Configuration: Though the overall goal is the same, each company has its own set of rules and standards which must be catered to in a procurement system. The administration of approval levels, cost centre and project budgets, delivery locations and the interface to the corporate ERP system must be adaptable to an organisation's unique requirements. An effective e-procurement system can be customised to suit corporate requirements and not vice-versa. When necessary, the parameters can be altered to accommodate changing business conditions.

Easy to use: Placing purchase orders and requesting items from a variety of suppliers needs to be transparent to the end-user. A seamless integration of approved items into a single catalogue and the processing of requests and purchase orders must be available in a single user interface. The ability to track a request and purchase order through to final delivery means employees can easily check the status of requests from their desktop PC.

Security: Security is always an issue in sending company details electronically. The e-procurement system must have in-built controls to guard against illegal access to any company details.
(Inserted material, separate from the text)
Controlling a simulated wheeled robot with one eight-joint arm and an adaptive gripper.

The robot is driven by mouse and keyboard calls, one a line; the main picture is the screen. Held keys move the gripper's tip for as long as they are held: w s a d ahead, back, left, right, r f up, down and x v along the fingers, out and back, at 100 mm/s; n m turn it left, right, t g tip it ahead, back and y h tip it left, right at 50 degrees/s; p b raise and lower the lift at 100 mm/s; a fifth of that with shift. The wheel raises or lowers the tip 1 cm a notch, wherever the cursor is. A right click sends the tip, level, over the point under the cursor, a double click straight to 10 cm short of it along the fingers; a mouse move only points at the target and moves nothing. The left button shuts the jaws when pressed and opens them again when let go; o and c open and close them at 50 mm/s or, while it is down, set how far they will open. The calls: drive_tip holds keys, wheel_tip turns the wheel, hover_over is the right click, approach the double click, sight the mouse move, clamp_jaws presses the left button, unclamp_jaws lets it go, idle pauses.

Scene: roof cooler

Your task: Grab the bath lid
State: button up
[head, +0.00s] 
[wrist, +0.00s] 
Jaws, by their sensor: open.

Adaptability in dealing with a variety of suppliers means a number of communication methods will be required. The ability to alternate between e-mail, automatic fax and Internet EDI for the sending and receiving of purchasing orders as well as interfacing with corporate back office systems is a requirement.

Corporate e-purchasing or e-procurement has emerged as the new way in which Indian companies can increase efficiency, reduce costs and positively affect bottom line performance. Most companies receive an ROI in the first year of implementing electronic procurement. Success stories in the Indian e business scenario include majors such as HLL, Maruti Udyog, among others. The time is therefore ripe for others to emulate this for the Nation's benefit.